Westinghouse DB and DHP Series Circuit Breaker Rebuild

The Westinghouse DB and DHP series are drawout air magnetic circuit breakers manufactured by Westinghouse Electric — a name that passed to Eaton when Westinghouse exited the switchgear business. These breakers were installed in Southeast utility substations from the 1950s through the 1980s and remain in service throughout the region. Southern Switch rebuilds DB and DHP breakers at our Palm Harbor shop, serving utilities and contractors who need these breakers back in service without a full switchgear changeout.

DB vs. DHP: What They Are

The DB is Westinghouse's distribution class drawout air breaker — used in low and medium voltage switchgear for bus protection, tie breaker, and feeder applications. The DHP is the Drawout High Power variant, designed for 5kV primary service in metal-clad switchgear. DHP breakers handle higher fault interrupting duty than the DB line and use correspondingly heavier contact assemblies and arc chute stacks. The DHP-250 and DHP-500 designations refer to the interrupting capacity in MVA at the rated voltage — not current rating. Both types use the same fundamental air-magnetic arc interruption mechanism but are sized and rated for different duties.

Contact Assembly

Westinghouse DB and DHP contacts use silver-faced copper for the main current-carrying surfaces. The moving contact assembly consists of a contact arm with spring-loaded fingers that engage stationary contacts in the closed position. Arc runners guide the arc from the main contact parting point into the arc chute above. The contact wipe — the distance the moving contact assembly travels against the stationary contact before the contacts fully separate — determines the contact pressure and affects contact resistance in the closed position.

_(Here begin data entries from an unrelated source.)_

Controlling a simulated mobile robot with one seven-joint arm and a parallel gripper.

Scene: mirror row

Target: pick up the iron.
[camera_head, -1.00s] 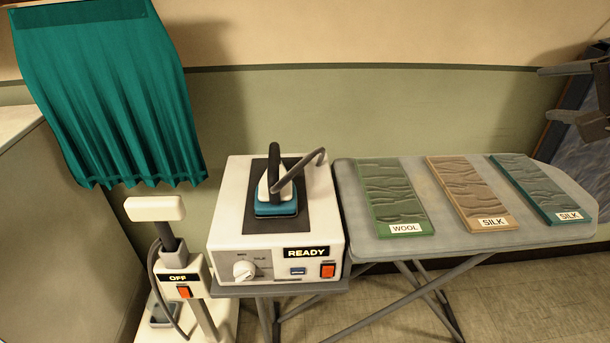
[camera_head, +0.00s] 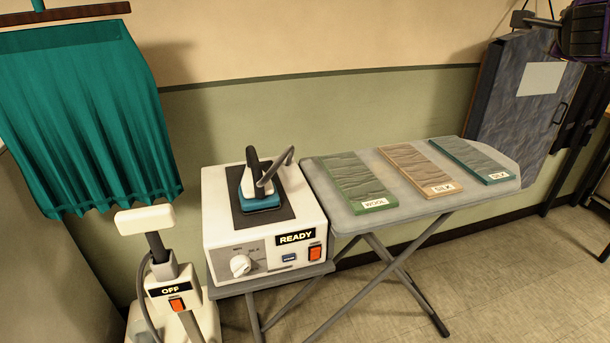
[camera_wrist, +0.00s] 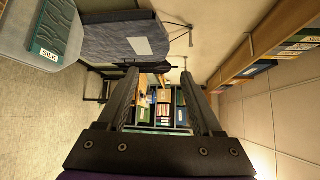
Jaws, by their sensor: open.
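The iron (camera_head: 260,189) has a teal and white body and a black handle. It stands on the dark pad on top of a white station (camera_head: 225,228) labelled READY, with a cord rising at its right. My gripper (camera_wrist: 164,80) shows in the wrist view with its two dark fingers apart and nothing between them. It points at distant shelves, and the iron is not in that view. In the head view only a dark part of my arm (camera_head: 585,30) shows at the top right, far from the iron.
An ironing board (camera_head: 325,212) bears several wrinkled cloth panels labelled WOOL and SILK. A grey padded panel (camera_head: 520,100) leans at the right. Floor (camera_head: 500,280) is clear in front.

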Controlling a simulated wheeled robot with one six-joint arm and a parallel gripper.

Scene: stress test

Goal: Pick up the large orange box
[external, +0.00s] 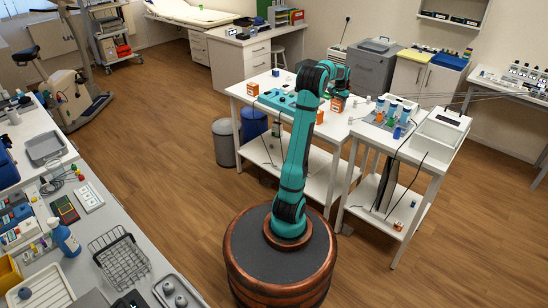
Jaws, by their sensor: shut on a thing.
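An orange box (337,104) with a pale label, which I take for the large one, is at the right part of the white table (240,92). My gripper (339,94) points down at its top and is shut on it; the fingers are small and partly hidden by my arm. I cannot tell whether the box touches the tabletop. A third, smaller orange one (319,117) shows near the front edge, beside my teal arm.
A teal tray (275,101) lies on the table left of my arm. A white side table (436,151) on the right holds blue-topped bottles (392,109) and a white box (440,132). Bins (223,143) stand at the left. Open wooden floor lies around my base.

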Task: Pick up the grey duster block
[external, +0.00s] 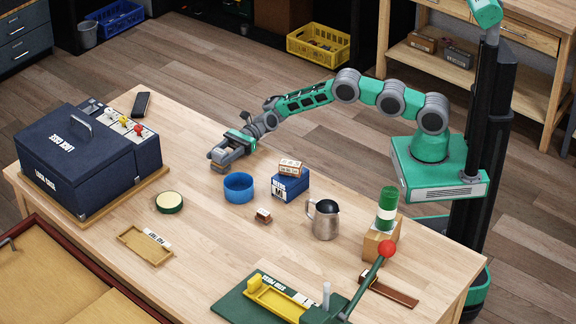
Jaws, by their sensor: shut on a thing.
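My gripper (217,158) is low over the far side of the wooden table, just behind and left of a blue round bowl. Its jaws are shut on a small block (218,168), of which only a narrow edge shows under the fingers. This looks like the grey duster block, but its colour and shape are mostly hidden by the gripper. I cannot tell whether it touches the table top (190,240) or is slightly above it.
The blue bowl (239,188) is close to the gripper. A large dark blue case (75,165) fills the left end.

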During rebuild, SSC measures contact gap (the distance between open contacts) and contact wipe (the compression distance when closing) against Westinghouse service specifications for the breaker type. Silver-face contacts with pitting deeper than 1/32 inch or silver overlay worn through to the copper base are replaced. Spring finger pressure is measured with a calibrated gauge — low finger pressure increases contact resistance and produces heating at the contact interface under load current.

Arc Chutes and Arc Runners

The Westinghouse DHP arc chute uses a stack of ceramic splitter plates with fiber side cheeks. Arc runners — the conducting rails on either side of the arc chute entry — guide the arc from the contact parting zone upward into the splitter plate stack. Arc runners accumulate erosion at the arc impingement zone over repeated operations; heavily eroded arc runners allow the arc to dwell in the lower chute zone longer than intended, accelerating splitter plate erosion at the base of the stack.

SSC inspects arc chute ceramic plates for cracking and erosion and the fiber side cheeks for carbonization and delamination. Plates with hairline cracks in the body of the plate — not surface crazing from heat — are replaced. Heavily carbonized fiber cheeks are replaced as a set with the ceramic stack. Arc runners with more than 1/4 inch erosion at the arc impingement zone are replaced; worn runners are among the most commonly overlooked components in a DHP rebuild.

Operating Mechanism

The DHP uses an air-gap trip latch mechanism: a spring-powered close mechanism drives the contacts closed, and a trip latch holds the mechanism in the latched position until a trip signal releases it. The manual reset feature on DHP breakers requires the operator to manually reset the mechanism after a trip before the breaker can close again — this is intentional and not a fault condition. The slow-close hazard on DHP breakers is real: manually closing a DHP without the mechanism fully charged and latched produces a slow close that generates excessive arcing at the contact faces.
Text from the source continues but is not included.